Potential Confusion Avoided - rPath Video

Yesterday, we posted about a video by a company called rPath with the title "Cloud Computing in Plain English." Read about it here.

The blog post came as a result of our unsuccessful efforts over six months to illustrate to rPath that their video, because of the combination of the "in Plain English" title and use of paper-cut outs on a whiteboard, was a source of confusion for Common Craft customers. Because rPath insisted on using legal means to communicate their stance, we chose to take a different route that didn't involve lawyers.  We simply asked our fans to help us reduce confusion.

Over the course of the last 24 hours, we've learned a lot. First, let me say that we couldn't have imagined the level of your response. We are very lucky to have people around us who feel passionately about helping us protect our brand. Within a couple of hours of the blog post, the message to rPath was clear and as you'll see below, we have reached a resolution.  We thank you.

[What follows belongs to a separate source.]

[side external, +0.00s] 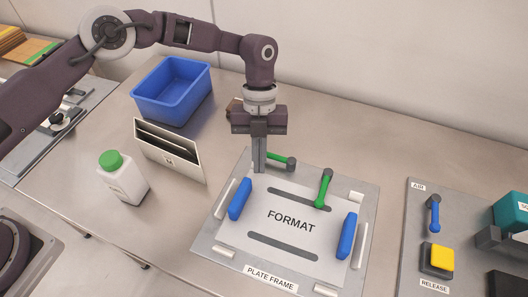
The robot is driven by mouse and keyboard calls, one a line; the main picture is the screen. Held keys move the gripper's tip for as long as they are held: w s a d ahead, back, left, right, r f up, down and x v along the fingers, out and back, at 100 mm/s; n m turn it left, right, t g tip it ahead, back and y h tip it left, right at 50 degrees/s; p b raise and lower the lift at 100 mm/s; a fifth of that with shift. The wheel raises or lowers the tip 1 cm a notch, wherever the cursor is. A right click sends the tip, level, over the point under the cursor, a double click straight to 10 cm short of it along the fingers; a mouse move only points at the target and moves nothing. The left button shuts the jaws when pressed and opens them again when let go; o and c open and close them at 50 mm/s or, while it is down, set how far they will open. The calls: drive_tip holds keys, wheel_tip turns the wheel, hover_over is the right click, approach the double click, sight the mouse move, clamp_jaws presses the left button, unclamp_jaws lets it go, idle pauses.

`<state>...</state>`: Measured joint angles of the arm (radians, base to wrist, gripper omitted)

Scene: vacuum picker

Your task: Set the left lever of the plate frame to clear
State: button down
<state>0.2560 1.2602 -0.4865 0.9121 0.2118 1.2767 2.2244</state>
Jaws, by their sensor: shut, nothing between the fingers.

Along the way we learned that it is possible to mobilize a community to seek a better outcome. However, it comes with risks. We have no control over what is said and it's impossible to put the genie back in the bottle. We are big fans of civility and reason and there is a chance for these kinds of campaigns to diverge from our strongly held values. We've learned to tread lightly.

Yesterday afternoon I received a note from Jake Sorofman, rPath's VP of Marketing and someone who was involved in creating the video.  Jake's side of the story is that he was never aware of Common Craft or the "in Plain English" series of videos when the video was created. I will take Jake at his word and assume this is the case.  For months, we were dealing with another VP, who made it clear a simple solution would not work. Today, Jake and I have discussed it and we both agree that this issue could have been avoided, had we been able to communicate with him early on. 

Jake has agreed to change the title of the video on YouTube and display a link to commoncraft.com on the YouTube page.  The video itself, which contains a watermark with the "in Plain English" title will remain online.  We think this is a reasonable way to resolve the issue and avoid future confusion. Thank you, Jake.

I'm happy that we were able to resolve this reasonably and without lawyers. Thanks you for all your support! Cheers.